CHADWICK ALLEN, Associate Professor. (Ph.D., University of Arizona) American Indian and New Zealand Maori literatures and cultures, frontier studies and western literature, postcolonial literatures and theory. Author of Blood Narrative: Indigenous Identity in American Indian and Maori Literary and Activist Texts, and articles on postcolonial theory and popular westerns.

DAVID A. BREWER, Associate Professor. (Ph.D., University of California, Berkeley) Eighteenth-century British literature and culture (including Early America), history of authorship and reading, the methodological challenges of literary history. Author of The Afterlife of Character, 1726-1825 (University of Pennsylvania Press, 2005), along with several articles on eighteenth-century literature, visual art, and material culture. Recipient of a fellowship from the National Endowment for the Humanities. Currently working on a new book: The Work of Attribution in the Age of Anonymous Publication.

BRENDA JO BRUEGGEMANN, Associate Professor, English; Associate Faculty, Women's Studies, Comparative Studies; Coordinator, American Sign Language Program; Coordinator Interdisciplinary Disability Studies Minor. (Ph.D., University of Louisville) Author of collaborative and individually authored articles on rhetoric, literacy, deaf studies, disability studies; several essays in literary journals; and Lend Me Your Ear: Rhetorical Constructions of Deafness (Gallaudet UP). Co-author, Rhetorical Visions: Reading and Writing in a Visual Culture (Prentice-Hall). Editor of Literacy and Deaf People: Contextual and Cultural Perspectives (Gallaudet UP). Co-editor and contributor for: Disability Studies: Enabling the Humanities (MLA Press); Women and Deafness: Double Visions (Gallaudet UP); and Disability and the Teaching of Writing (Bedford/St. Martin's). Series Editor, Deaf Lives: Autobiography, Biography, and Documentary (Gallaudet UP). Co-editor, Disability Studies Quarterly.

GAYLE L. CARPENTER, Instructor. (M.A., The Ohio State University) The Bible in English, general composition and literature, business and technical writing. Teacher/consultant for various OSU colleges and for off-campus businesses and industries.

RAY CASHMAN, Assistant Professor. (Ph.D., Indiana University) Folklore and folklife, performance studies, ethnography of communication, politics of culture, commemoration and collective memory. Author of articles on Irish oral traditions and popular literature, folk drama, sense of place, and material culture. Current book project, Characters and Community: Storytelling on the Irish Border.

ROGER D. CHERRY, Associate Professor. (Ph.D., University of Texas at Austin) History of rhetoric, rhetorical theory, composition research, writing evaluation.
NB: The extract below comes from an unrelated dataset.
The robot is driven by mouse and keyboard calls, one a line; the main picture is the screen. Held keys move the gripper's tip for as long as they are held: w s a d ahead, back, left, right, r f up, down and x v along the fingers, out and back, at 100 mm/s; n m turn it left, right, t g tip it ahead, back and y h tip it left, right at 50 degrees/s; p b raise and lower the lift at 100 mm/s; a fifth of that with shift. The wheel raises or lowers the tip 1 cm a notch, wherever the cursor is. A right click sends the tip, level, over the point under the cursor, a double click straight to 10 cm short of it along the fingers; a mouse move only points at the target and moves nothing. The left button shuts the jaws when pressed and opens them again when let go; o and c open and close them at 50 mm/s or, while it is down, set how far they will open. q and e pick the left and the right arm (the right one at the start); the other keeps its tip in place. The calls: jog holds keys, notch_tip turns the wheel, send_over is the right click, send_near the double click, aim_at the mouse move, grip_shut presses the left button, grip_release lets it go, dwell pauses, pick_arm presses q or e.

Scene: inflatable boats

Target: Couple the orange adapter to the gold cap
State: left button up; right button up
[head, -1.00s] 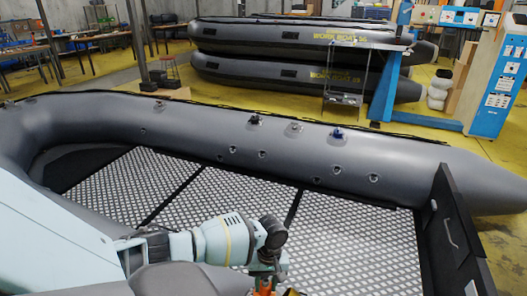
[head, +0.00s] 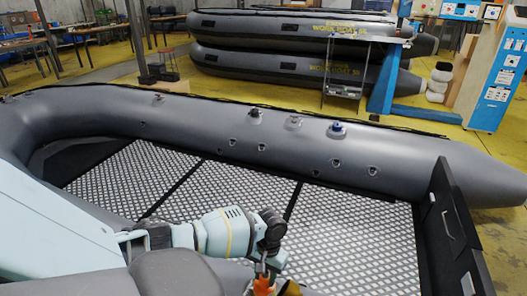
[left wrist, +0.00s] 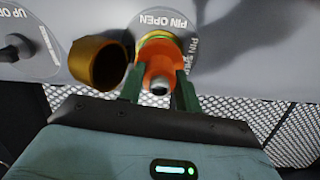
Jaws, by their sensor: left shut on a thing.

Co-author (with K. Halasek) of A Brief Guide to Basic Writing, co-author of Assessing Writers' Knowledge and Processes of Composing, co-editor of A Rhetoric of Doing: Essays on Written Discourse in Honor of James L. Kinneavy.

HENRI COLE, Professor. (MFA, Columbia University) Creative writing (poetry). Author of six books of poems: Blackbird and Wolf, The Visible Man, Middle Earth (a finalist for the Pulitzer Prize), The Look of Things, The Zoo Wheel of Knowledge, and The Marble Queen. He is the winner of the Kingsley Tufts Poetry Award, a Guggenheim Fellowship, the Rome Prize in Literature from the American Academy of Arts and Letters, and a National Endowment for the Arts Fellowship.
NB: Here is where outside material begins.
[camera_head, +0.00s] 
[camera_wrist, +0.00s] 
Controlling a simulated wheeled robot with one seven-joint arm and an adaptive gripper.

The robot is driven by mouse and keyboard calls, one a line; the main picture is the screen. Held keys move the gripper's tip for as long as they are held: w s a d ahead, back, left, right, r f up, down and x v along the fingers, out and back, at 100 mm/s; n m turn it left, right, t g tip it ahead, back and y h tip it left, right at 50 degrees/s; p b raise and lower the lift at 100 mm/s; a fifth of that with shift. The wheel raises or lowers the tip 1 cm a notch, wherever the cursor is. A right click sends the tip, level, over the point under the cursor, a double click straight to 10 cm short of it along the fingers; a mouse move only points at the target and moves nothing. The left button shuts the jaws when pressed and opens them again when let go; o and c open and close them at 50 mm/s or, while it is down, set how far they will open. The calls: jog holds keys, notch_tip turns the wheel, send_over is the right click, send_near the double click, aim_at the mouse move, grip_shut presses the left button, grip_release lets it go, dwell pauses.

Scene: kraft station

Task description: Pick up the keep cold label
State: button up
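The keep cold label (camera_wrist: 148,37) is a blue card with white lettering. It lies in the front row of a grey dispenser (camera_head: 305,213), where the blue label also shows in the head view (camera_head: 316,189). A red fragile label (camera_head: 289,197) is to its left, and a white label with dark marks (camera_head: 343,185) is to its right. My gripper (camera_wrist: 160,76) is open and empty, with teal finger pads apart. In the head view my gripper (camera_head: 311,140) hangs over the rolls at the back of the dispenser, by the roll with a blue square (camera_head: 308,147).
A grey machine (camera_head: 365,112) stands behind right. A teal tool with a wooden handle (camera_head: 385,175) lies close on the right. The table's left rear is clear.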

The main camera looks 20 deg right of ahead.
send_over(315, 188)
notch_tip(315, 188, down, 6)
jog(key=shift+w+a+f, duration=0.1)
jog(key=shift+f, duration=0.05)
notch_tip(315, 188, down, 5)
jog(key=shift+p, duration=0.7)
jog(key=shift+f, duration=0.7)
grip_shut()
MARK CONROY, Associate Professor. (Ph.D., SUNY Buffalo) Comparative literature, film, the novel, critical theory, and late nineteenth- and early twentieth-century literature. Author of Modernism and Authority: Strategies of Legitimation in Flaubert and Conrad and Muse in the Machine: American Fiction and Mass Publicity.

SCOTT LLOYD DE WITT, Associate Professor, Director of the First-Year Writing Program, and Director of The Digital Media Project. (D.A., Illinois State University) Composition and rhetoric. Articles on digital media and composition studies. OSU Alumni Award for Distinguished Teaching (1999). Co-editor of Contexts, Intertexts, and Hypertexts (1999). Author of Writing Inventions (2001), winner of the Computers and Composition Distinguished Book Award (2002). Awarded Battelle Endowment for Technology in Human Affairs Grant (2003). Director of BETHA Institute for New Media and Writing Studies (2004). Co-director (with Cynthia Selfe) of the Digital Media and Composition Institute.
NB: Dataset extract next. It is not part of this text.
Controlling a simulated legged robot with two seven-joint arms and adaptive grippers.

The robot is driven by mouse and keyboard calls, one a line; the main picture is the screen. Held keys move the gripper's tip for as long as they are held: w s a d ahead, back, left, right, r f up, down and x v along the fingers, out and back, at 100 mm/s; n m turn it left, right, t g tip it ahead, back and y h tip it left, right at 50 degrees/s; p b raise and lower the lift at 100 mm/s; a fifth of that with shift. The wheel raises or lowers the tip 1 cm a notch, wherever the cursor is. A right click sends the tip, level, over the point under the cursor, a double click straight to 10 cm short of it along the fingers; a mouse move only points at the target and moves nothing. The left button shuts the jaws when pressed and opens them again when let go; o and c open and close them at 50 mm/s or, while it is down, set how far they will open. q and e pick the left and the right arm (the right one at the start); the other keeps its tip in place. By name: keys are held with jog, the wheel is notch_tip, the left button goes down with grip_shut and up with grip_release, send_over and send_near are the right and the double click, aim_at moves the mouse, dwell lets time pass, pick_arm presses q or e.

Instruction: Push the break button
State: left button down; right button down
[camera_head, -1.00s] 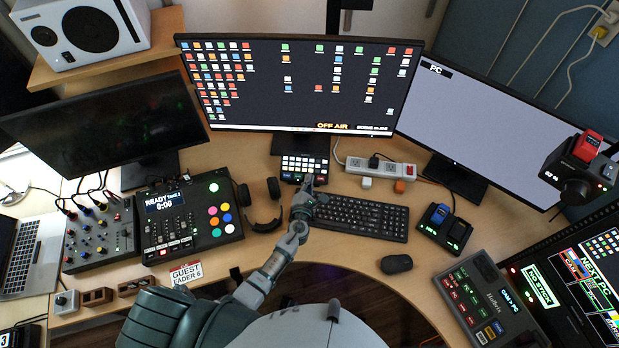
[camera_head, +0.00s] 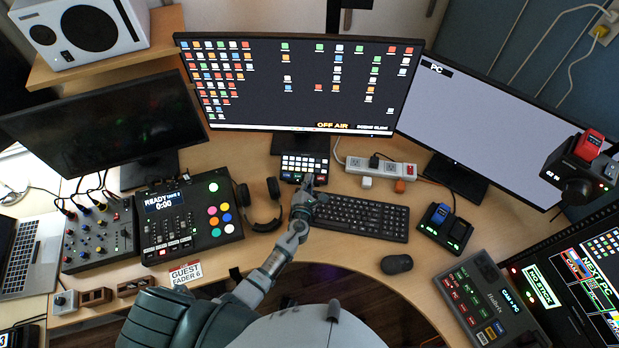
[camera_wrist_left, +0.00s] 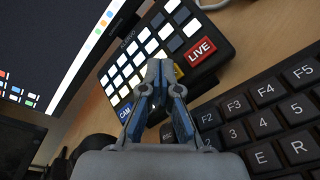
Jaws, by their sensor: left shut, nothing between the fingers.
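A black button pad (camera_head: 304,168) stands at the foot of the middle monitor, with rows of lit white keys. In the left wrist view the pad (camera_wrist_left: 187,28) shows a red LIVE key (camera_wrist_left: 199,51), a blue CAM key (camera_wrist_left: 124,112) and part of a yellow key (camera_wrist_left: 178,71) beside my fingers. I cannot read a break label; my fingers cover part of the front row. My left gripper (camera_head: 309,181) is shut and empty, its fingertips at the pad's front edge. It also shows in the left wrist view (camera_wrist_left: 160,66); contact cannot be told. My right gripper is not in view.
A black keyboard (camera_head: 362,218) lies right of my left gripper. Headphones (camera_head: 262,208) and a mixer with coloured buttons (camera_head: 190,225) are to the left. A power strip (camera_head: 375,168) lies behind the keyboard. A mouse (camera_head: 397,264) lies in front of it.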

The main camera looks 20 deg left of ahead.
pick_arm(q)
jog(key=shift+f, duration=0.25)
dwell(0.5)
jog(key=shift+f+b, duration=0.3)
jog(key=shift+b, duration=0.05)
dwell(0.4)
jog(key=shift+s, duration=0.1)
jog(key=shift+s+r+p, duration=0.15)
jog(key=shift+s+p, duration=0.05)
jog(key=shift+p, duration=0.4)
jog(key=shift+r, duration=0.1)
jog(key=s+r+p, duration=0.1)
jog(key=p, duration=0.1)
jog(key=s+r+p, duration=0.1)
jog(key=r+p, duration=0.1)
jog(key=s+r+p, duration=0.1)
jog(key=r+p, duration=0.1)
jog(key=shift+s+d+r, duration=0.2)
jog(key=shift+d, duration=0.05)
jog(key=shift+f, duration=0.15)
FRANK DONOGHUE, Associate Professor and Director of Graduate Admissions. (Ph.D., Johns Hopkins University) Eighteenth-century British literature, social criticism. Author of The Fame Machine: Book Reviewing and Eighteenth-Century Literary Careers (1996), and The Last Professors: The Fate of the Humanities in the Corporate University (forthcoming, 2008).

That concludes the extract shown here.